_Do this_: From the listing below, copy only the lines running from the line that contains "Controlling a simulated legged" to the line that contains "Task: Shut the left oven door", both included.

************

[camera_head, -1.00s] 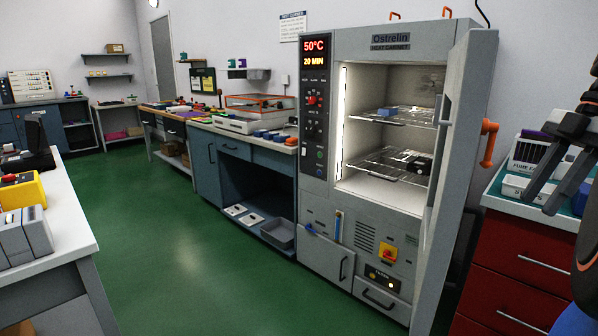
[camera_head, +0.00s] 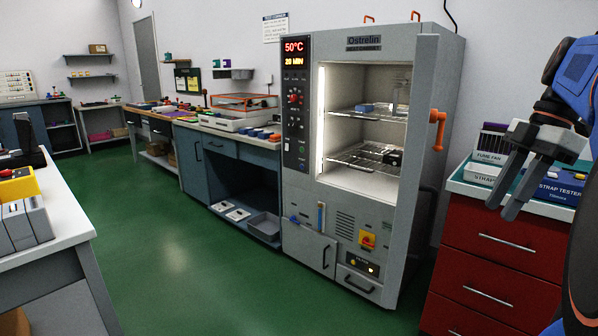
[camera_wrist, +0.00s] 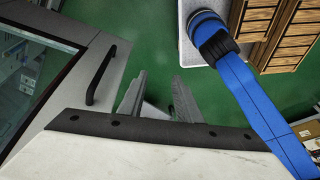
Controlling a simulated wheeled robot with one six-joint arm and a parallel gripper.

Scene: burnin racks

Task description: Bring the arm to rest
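My gripper (camera_head: 507,192) is at the right of the head view, in front of the red drawer unit and its boxes. Its two dark fingers point down. In the wrist view my gripper (camera_wrist: 157,97) has its fingers apart, with green floor and nothing held between them. My blue arm runs up along the right edge of the head view. The heat cabinet (camera_head: 366,55) stands left of the gripper, lit inside. The wrist view shows a grey panel (camera_wrist: 65,107) with a black handle (camera_wrist: 101,74) and a glass pane to the left of the fingers, apart from them.
The red drawer unit (camera_head: 500,280) carries boxes, including a strap tester box (camera_head: 560,189). An orange handle (camera_head: 438,130) juts from the cabinet's right side. A white-topped bench (camera_head: 70,228) stands at the left. Green floor (camera_head: 190,260) between bench and cabinet is clear.

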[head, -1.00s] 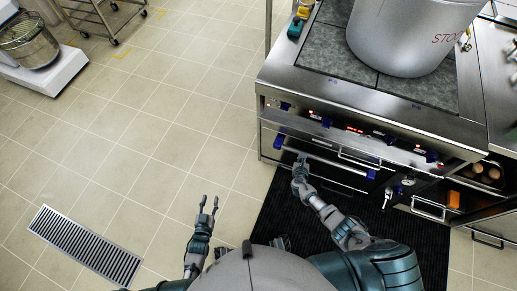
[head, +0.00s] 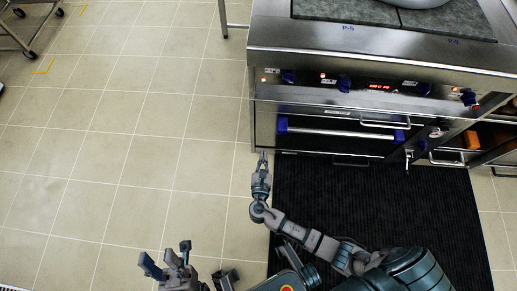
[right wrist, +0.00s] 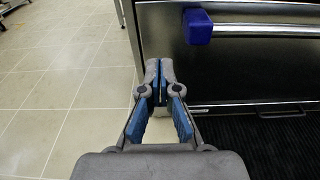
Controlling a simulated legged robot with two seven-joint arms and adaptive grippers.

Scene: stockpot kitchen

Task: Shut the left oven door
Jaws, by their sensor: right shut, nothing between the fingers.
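The left oven door (head: 345,145) is a dark panel low in the steel range, with a steel handle bar (head: 340,131) ending in blue caps. It stands upright and looks flush with the front; I cannot tell whether a small gap is left. In the right wrist view the door (right wrist: 250,70) and one blue cap (right wrist: 198,27) are right of the fingers. My right gripper (head: 262,158) is shut and empty, by the range's lower left corner; its fingertips also show in the right wrist view (right wrist: 159,68). My left gripper (head: 166,258) is open and empty, low over the floor.
Knobs and a lit display (head: 380,88) line the panel above the door. A black mat (head: 380,205) lies before the range. Tiled floor (head: 130,140) is clear to the left. A wheeled rack (head: 28,30) stands at the far left. Another compartment (head: 495,132) is at right.

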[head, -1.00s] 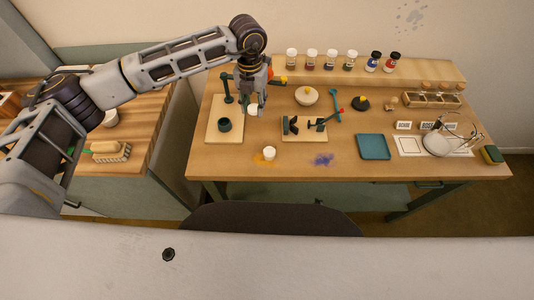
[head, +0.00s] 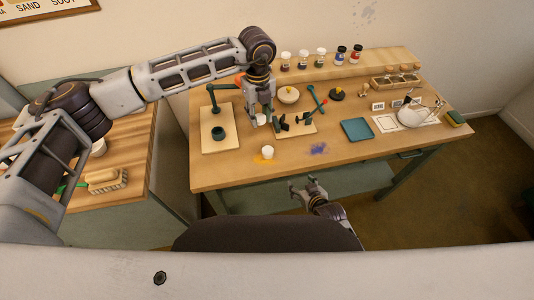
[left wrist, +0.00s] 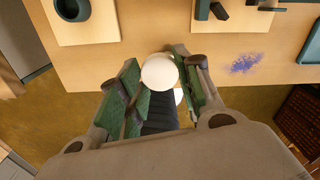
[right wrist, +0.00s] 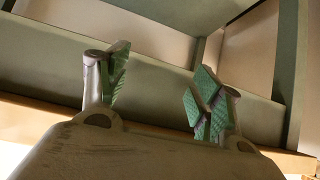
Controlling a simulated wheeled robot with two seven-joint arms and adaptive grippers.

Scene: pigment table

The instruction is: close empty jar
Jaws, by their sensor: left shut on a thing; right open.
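My left gripper (head: 260,110) is shut on a small white round piece that looks like a lid (left wrist: 159,71). It holds the piece over the table, between the left board and the clamp board. A small white jar (head: 267,153) stands upright at the table's front edge, by a yellow stain. Part of a white thing, probably this jar, shows behind the held lid in the left wrist view (left wrist: 178,96). I cannot see into the jar. My right gripper (head: 303,188) is open and empty, in front of and below the table edge. Its fingers stand apart in the right wrist view (right wrist: 157,80).
Several capped jars (head: 320,57) stand on the back shelf. A board with a green stand (head: 219,142) is at left, a clamp board (head: 300,128) in the middle, a blue tray (head: 357,129) at right. Purple powder (head: 318,149) lies near the front edge.

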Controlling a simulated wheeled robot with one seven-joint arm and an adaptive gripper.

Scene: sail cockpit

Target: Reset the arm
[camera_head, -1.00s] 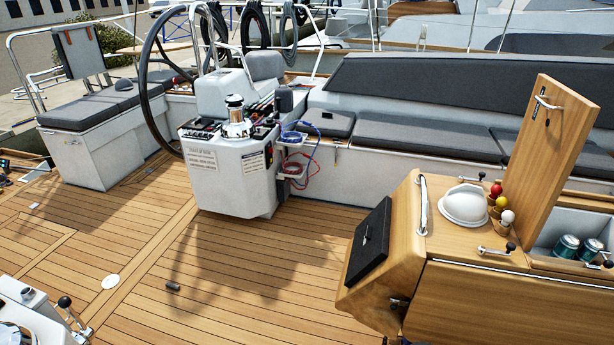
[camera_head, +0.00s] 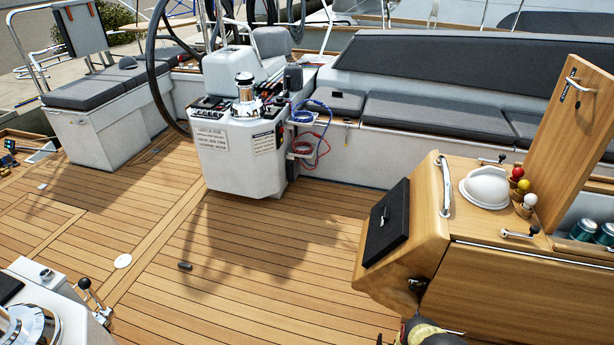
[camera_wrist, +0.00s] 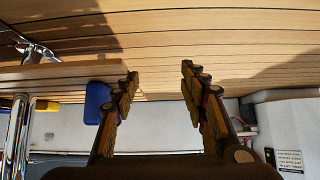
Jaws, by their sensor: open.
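My gripper (camera_wrist: 157,85) is open in the wrist view, with a wide gap between its two fingers and nothing held there. Teak deck planks show beyond the fingertips. In the head view only a dark and yellow part of my arm shows at the bottom edge, near the wooden cabinet; the fingertips cannot be made out there.
The wooden cabinet (camera_head: 520,290) with a raised lid (camera_head: 568,110) stands at the right, bearing a white dome (camera_head: 487,188). The helm console (camera_head: 238,150) and steering wheel stand at the back.

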************

_Final result_:
Controlling a simulated legged robot with two seven-joint arms and adaptive grippers.

Scene: stockpot kitchen

Task: Shut the left oven door

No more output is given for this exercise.